Tür: Romantik
Yazar: Başak Kızıltan
Goodreads Puanı: 4.09
Sayfa Sayısı: 320
Baskı Yılı: 2013
Yayınevi: Önce Kitap
Azıcık SPOİLER olabilir.
Buse ve Berke… iki yaralı yürek.
Acılarının arkasında duracak kadar güçlü, ama sevgiye aç ruhlarının ihtiyaçlarına susamış iki insan.
İlk aşkından itibaren yaşadığı hayal kırıklıklarını, boşandıktan sonra kızıyla yeni bir hayat kurmak için ardında bırakarak
Göcek’te kendine bir cennet yaratan Buse…

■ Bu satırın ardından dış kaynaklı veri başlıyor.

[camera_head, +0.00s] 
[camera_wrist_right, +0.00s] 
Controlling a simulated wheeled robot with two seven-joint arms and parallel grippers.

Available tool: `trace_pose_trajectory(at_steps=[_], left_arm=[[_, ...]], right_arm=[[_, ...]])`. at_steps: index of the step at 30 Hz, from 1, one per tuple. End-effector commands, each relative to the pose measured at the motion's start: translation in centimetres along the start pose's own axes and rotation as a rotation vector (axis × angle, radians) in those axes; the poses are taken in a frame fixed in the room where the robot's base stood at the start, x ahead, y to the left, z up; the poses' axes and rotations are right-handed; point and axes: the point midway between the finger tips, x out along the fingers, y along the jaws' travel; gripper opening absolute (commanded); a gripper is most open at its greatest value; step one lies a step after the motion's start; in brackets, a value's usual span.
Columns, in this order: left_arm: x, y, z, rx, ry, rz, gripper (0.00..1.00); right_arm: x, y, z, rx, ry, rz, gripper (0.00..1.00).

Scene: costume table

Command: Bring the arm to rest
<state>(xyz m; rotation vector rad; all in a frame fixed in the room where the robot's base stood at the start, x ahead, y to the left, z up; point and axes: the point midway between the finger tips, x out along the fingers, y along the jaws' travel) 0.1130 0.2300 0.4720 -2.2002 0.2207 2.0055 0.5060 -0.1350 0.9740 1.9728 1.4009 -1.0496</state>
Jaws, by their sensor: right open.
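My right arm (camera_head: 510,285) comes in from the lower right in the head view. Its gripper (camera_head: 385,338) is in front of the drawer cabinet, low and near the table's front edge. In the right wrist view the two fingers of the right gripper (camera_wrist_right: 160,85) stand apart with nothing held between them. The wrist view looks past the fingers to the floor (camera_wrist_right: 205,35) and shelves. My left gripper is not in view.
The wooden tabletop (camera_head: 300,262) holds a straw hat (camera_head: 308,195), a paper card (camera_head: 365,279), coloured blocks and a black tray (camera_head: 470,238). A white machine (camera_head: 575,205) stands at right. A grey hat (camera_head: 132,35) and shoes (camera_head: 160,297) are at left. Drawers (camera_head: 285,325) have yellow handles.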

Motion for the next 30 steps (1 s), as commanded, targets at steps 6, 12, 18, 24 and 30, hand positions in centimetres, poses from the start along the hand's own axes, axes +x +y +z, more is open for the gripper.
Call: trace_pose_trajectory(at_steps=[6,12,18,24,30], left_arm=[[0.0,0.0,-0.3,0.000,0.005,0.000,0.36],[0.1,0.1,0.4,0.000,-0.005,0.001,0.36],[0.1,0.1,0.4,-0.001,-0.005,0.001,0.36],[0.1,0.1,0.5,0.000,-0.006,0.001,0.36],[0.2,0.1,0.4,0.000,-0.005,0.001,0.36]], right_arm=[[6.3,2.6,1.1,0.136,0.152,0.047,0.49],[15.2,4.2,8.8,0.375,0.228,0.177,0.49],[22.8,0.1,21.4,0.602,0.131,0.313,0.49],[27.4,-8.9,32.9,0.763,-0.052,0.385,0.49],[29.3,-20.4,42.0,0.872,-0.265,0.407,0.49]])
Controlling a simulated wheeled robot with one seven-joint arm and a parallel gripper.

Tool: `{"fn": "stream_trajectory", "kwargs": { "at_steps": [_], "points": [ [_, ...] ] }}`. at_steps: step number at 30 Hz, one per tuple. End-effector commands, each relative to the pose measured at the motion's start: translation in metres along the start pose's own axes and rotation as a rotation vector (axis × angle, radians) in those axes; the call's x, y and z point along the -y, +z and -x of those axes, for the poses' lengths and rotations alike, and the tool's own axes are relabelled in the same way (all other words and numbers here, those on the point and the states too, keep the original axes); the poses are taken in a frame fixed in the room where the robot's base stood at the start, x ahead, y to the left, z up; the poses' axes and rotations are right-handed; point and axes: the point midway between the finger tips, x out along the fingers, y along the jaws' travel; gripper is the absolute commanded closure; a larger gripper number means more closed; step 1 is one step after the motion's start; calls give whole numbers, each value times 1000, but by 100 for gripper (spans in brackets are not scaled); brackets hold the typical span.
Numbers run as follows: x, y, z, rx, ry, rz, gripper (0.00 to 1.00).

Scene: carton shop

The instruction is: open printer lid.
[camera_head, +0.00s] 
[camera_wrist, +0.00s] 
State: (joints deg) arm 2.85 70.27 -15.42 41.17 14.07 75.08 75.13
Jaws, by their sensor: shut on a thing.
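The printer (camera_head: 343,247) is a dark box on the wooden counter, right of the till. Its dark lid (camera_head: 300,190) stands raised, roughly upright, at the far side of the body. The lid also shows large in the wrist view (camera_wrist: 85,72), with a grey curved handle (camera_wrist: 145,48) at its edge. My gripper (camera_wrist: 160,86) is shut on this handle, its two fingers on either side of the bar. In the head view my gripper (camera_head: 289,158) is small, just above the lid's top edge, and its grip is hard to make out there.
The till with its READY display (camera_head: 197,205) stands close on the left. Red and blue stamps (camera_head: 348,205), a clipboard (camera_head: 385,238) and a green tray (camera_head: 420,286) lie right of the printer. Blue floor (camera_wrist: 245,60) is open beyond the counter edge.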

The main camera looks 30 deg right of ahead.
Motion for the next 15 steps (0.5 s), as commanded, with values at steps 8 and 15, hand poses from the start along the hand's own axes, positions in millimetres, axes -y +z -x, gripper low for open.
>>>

Hayatını kurduğu yanlışın üzerinde ancak sorumluluklarına sarılarak durabilen Berke…
Bu iki roman kahramanını bu kitapta okumak size yetmeyecek!
Biliyoruz, devamını okumak isteyeceksiniz.
Buse sarsılmış yıkılmış bir vaziyette kalmıştı. “Aldattım... Seviştim… Uyudum…” kulağında hâlâ bunlar çınlıyordu. Bir de küstahlığa bak! Her şeyin tüm sorumluluğu onun üstüne yıkmıştı ilişkileri konusunda. “Sen bizim yolumuzu belirle...”
İnanamıyordu şu an yaşadıklarına, hissettiklerine inanamıyordu… O bir anda sinirlenen, bir anda parlayan, bir anda gülen, mutlu olan cıvıl cıvıl hayat dolu kız gitmiş yerine sanki dünyanın en sakin insanı gelmişti.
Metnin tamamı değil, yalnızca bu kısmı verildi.